Instructions to follow ->
Among the lines below, how many carry the string "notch"? Reply with a number and nothing else.

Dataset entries
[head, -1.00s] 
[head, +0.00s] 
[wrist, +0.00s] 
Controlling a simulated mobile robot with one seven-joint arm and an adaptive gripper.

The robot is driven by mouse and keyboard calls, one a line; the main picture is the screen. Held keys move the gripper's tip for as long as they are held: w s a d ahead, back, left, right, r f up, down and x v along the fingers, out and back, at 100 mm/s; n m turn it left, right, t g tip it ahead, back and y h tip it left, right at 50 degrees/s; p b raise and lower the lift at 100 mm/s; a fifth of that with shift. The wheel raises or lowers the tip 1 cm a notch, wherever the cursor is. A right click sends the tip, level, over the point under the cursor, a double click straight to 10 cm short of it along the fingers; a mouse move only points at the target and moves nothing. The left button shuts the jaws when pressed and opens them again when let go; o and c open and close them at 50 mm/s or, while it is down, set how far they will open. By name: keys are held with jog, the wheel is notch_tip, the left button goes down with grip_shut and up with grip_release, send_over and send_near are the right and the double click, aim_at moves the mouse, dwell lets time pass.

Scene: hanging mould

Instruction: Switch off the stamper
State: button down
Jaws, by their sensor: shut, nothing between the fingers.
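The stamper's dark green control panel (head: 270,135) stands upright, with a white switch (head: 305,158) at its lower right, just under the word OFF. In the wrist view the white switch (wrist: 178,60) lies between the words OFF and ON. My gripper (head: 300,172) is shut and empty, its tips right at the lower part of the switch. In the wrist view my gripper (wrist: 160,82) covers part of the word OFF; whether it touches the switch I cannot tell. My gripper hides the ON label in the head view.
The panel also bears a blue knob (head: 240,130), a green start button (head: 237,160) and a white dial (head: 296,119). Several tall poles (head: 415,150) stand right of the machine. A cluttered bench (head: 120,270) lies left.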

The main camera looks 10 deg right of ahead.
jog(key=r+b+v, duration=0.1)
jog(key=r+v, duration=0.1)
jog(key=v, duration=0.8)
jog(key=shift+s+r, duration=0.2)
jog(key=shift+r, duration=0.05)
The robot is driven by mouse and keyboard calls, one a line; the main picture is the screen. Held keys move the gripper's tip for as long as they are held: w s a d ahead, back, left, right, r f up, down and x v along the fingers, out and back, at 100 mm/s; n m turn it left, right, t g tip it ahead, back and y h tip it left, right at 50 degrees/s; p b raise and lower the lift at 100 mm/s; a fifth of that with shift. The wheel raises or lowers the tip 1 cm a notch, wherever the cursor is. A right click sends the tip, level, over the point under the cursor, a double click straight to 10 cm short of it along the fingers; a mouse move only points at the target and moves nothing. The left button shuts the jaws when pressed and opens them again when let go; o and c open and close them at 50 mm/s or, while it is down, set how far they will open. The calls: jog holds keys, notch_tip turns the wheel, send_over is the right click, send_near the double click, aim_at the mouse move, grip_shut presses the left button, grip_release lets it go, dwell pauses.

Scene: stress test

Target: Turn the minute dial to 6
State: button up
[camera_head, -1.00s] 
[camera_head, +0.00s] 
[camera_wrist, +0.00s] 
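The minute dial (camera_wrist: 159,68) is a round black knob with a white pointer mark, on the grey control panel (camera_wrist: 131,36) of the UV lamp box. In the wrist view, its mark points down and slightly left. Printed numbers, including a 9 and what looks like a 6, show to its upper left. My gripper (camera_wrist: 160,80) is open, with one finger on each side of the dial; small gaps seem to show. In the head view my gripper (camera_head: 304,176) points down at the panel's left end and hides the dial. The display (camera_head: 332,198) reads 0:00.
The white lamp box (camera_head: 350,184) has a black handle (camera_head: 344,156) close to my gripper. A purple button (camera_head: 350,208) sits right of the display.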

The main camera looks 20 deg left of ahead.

Output of the exercise ->
2